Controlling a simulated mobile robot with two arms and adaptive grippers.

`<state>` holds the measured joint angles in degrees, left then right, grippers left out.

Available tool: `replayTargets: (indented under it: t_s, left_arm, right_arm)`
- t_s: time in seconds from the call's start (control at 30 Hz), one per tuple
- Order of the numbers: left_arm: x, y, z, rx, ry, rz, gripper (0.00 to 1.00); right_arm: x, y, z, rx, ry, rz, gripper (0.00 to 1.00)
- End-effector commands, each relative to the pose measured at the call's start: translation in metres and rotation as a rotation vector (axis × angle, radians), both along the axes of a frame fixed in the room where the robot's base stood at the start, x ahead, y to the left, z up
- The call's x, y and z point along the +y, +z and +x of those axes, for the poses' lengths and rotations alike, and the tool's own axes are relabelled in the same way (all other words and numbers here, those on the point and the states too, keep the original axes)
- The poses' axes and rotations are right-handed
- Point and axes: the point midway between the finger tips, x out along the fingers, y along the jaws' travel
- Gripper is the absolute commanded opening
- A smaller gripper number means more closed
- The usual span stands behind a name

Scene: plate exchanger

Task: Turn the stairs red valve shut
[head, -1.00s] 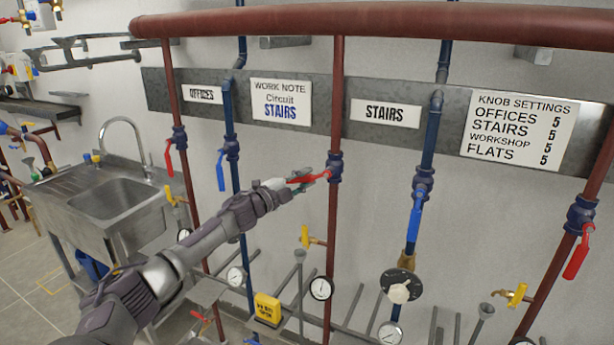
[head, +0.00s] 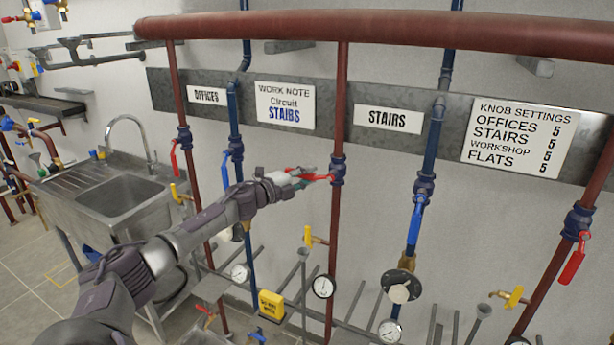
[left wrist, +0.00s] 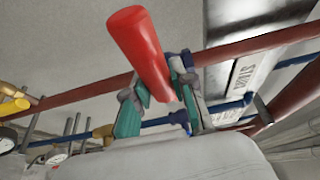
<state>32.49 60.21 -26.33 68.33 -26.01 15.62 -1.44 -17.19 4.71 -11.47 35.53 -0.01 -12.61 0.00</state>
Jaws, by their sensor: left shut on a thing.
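The stairs red valve has a red lever (head: 318,178) on a dark blue body (head: 337,170). It sits on the red pipe to the left of the STAIRS sign (head: 388,120). The lever points left from the pipe, about level. My left gripper (head: 302,177) is shut on the lever, which it partly hides. In the left wrist view the red lever (left wrist: 140,45) passes between the teal finger pads of my left gripper (left wrist: 162,98), and its rounded end sticks out past them. My right gripper is not in view.
Blue levers hang at the left (head: 224,174) and right (head: 416,220); other red levers hang at far left (head: 174,158) and far right (head: 573,260). A yellow-handled tap (head: 308,236), gauge (head: 323,286) and black dial (head: 402,286) lie below. A sink (head: 125,195) stands left.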

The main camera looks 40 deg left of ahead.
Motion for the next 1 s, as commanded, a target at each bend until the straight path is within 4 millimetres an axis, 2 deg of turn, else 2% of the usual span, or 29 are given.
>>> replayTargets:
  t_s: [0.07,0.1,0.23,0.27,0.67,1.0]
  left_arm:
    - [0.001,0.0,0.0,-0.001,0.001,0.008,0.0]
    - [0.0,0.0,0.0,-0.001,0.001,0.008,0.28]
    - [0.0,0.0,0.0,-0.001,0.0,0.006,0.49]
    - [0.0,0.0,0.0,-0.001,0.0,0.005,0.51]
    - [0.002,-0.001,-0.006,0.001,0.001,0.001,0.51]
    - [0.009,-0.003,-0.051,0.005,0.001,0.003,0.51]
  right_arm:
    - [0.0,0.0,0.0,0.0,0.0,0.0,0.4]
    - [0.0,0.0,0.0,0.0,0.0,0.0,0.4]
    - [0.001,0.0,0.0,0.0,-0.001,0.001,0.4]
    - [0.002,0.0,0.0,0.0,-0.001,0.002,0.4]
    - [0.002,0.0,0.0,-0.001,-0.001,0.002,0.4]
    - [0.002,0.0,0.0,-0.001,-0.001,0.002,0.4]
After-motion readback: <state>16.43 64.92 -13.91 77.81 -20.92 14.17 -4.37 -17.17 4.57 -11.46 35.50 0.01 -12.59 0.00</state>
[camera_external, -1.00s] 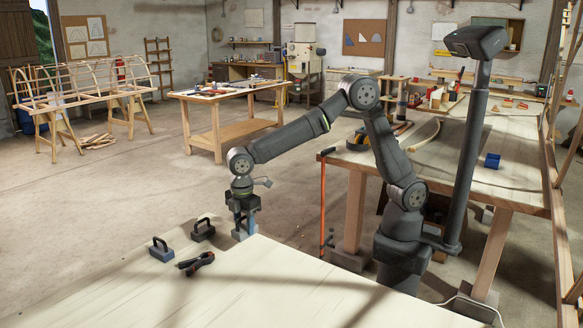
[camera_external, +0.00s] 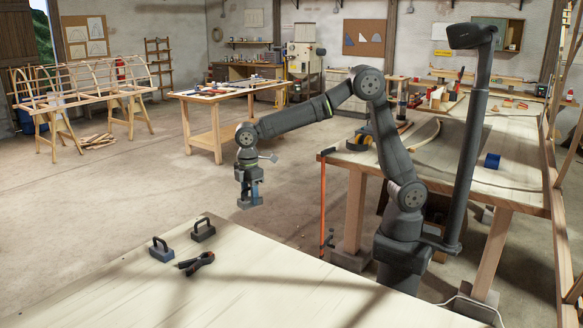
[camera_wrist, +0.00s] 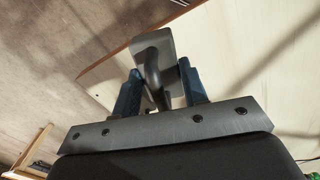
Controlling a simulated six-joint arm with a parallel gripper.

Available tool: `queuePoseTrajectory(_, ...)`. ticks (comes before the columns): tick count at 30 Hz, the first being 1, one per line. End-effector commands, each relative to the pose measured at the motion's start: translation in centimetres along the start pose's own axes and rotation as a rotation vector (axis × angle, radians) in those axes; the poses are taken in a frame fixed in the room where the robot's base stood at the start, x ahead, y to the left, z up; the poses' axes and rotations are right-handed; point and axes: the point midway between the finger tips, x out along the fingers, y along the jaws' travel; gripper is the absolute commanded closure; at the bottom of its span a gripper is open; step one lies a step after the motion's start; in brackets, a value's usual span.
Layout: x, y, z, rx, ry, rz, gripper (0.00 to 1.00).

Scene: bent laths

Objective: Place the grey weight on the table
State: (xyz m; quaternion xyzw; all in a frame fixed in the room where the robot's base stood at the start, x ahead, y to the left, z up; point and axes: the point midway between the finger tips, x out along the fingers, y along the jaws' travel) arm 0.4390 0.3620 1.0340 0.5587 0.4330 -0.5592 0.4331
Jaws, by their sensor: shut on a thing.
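My gripper (camera_external: 250,186) is shut on the handle of a grey weight (camera_external: 249,202) and holds it in the air past the far edge of the near table (camera_external: 290,275). In the wrist view the two blue fingers of my gripper (camera_wrist: 160,82) close on the dark handle. The flat grey plate of the weight (camera_wrist: 143,44) shows beyond them, with the pale table top (camera_wrist: 245,40) lower behind it. The plate's underside is hidden.
A blue-grey weight with a handle (camera_external: 161,252) and a dark grey one (camera_external: 203,232) stand near the table's far left corner. A dark clamp-like tool (camera_external: 196,263) lies beside them. The table's middle is bare.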

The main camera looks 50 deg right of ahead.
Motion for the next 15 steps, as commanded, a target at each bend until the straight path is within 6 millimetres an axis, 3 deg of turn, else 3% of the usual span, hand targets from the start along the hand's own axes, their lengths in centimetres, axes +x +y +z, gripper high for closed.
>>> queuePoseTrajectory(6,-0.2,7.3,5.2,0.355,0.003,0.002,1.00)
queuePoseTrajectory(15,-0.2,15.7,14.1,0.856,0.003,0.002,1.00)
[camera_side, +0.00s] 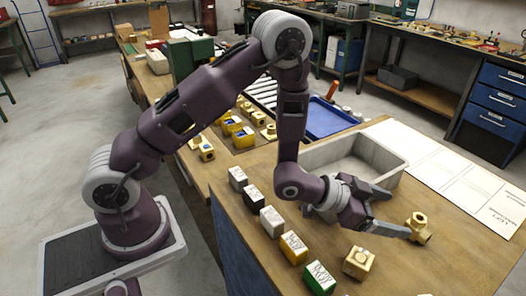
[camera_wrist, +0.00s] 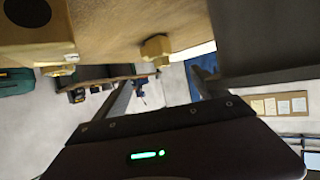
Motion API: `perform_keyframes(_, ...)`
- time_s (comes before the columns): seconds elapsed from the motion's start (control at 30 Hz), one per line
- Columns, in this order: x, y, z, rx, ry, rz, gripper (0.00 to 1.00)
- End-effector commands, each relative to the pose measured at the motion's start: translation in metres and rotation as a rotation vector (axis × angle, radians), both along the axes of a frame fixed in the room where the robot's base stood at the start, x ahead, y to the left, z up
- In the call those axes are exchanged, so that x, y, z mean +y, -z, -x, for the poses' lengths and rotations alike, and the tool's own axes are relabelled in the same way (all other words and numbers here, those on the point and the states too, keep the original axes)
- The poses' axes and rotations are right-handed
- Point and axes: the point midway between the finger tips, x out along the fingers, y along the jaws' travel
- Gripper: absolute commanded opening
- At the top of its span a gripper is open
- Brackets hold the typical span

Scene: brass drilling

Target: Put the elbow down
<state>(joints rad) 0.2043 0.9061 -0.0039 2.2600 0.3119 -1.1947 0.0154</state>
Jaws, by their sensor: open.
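The brass elbow (camera_side: 419,227) is on the wooden bench right of the grey bin, just beyond the tip of my nearer finger. My gripper (camera_side: 398,212) is low over the bench, its fingers spread and pointing right toward the elbow. Nothing shows held between them. In the wrist view, a brass piece that looks like the elbow (camera_wrist: 155,48) shows against the bench surface, ahead of the fingers. Whether a fingertip touches the elbow is unclear.
A brass block (camera_side: 358,262) sits in front of my gripper, near a row of labelled blocks (camera_side: 294,246). The grey bin (camera_side: 393,160) stands behind my gripper. White marked sheets (camera_side: 445,165) lie at right. Bare bench is at front right.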

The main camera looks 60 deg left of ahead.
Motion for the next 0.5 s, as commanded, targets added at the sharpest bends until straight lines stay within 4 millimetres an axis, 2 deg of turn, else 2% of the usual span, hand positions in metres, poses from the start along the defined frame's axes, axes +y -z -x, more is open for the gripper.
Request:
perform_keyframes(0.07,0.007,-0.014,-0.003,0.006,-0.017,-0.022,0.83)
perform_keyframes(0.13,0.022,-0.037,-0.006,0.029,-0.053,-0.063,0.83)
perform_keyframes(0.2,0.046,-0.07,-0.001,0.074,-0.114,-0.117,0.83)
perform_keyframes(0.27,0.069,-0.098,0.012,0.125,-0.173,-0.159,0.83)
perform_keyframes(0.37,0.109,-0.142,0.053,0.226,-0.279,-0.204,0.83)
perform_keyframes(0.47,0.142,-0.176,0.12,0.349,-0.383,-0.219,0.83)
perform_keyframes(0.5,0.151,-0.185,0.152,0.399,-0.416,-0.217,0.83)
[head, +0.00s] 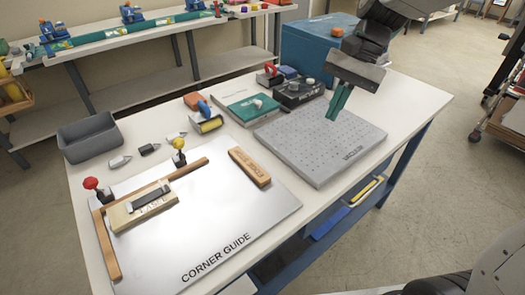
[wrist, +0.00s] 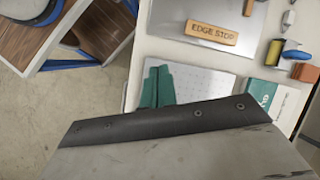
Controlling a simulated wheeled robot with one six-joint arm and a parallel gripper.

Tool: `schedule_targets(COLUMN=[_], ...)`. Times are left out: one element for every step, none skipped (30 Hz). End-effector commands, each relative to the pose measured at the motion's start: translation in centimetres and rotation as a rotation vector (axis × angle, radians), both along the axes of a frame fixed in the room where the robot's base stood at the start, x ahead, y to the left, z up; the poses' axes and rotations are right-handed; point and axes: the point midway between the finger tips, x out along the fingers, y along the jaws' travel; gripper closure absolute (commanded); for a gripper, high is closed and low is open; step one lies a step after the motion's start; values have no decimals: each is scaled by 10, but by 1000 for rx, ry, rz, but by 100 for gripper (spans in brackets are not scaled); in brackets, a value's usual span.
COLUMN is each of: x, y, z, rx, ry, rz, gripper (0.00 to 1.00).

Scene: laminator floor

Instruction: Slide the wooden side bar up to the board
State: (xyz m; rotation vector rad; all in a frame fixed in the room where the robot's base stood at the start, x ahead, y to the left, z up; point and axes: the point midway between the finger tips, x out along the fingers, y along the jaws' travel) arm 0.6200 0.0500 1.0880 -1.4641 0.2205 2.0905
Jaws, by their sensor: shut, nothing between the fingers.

**TASK STATEMENT**
Among the entries above, locate the line with "[camera_external, -1.00s]" and the line with "State: (xyz m; quaternion". Give those two lines and all lines between them again, exactly, leaving out the pictures.

**FULL ANSWER**
[camera_external, -1.00s] 
[camera_external, +0.00s] 
[camera_wrist, +0.00s] 
Controlling a simulated six-joint arm with a parallel gripper.

Available tool: `queuePoseTrajectory(_, ...)`. ticks (comes before the columns): tick count at 30 Hz, the first being 1, one per line. End-effector commands, each relative to the pose measured at the motion's start: translation in centimetres along the start pose's own axes and rotation as a rotation vector (axis × angle, radians) in those axes; the poses are taken in a frame fixed in the room where the robot's base stood at the start, x ahead, y to the left, z up; the poses' axes and rotations are right-handed; point and axes: the point midway between the finger tips, x out along the fingers, y along the jaws' travel; gripper is the absolute commanded closure; at the bottom of its span a gripper is open; step one lies a step after the motion's start; in brackets, a value's usual span.
Layout: x, y, z, rx, ry, rz, gripper (0.00 to 1.00).

Scene: bent laths

Objective: Place the grey weight on the table
State: (xyz m; quaternion xyzw; all in a frame fixed in the room where the robot's base stood at the start, x ahead, y to the left, z up; point and axes: the point midway between the finger tips, x out along the fingers, y along the jaws' travel) arm 0.4390 0.3620 1.0340 0.5587 0.4330 -0.5592 0.4331

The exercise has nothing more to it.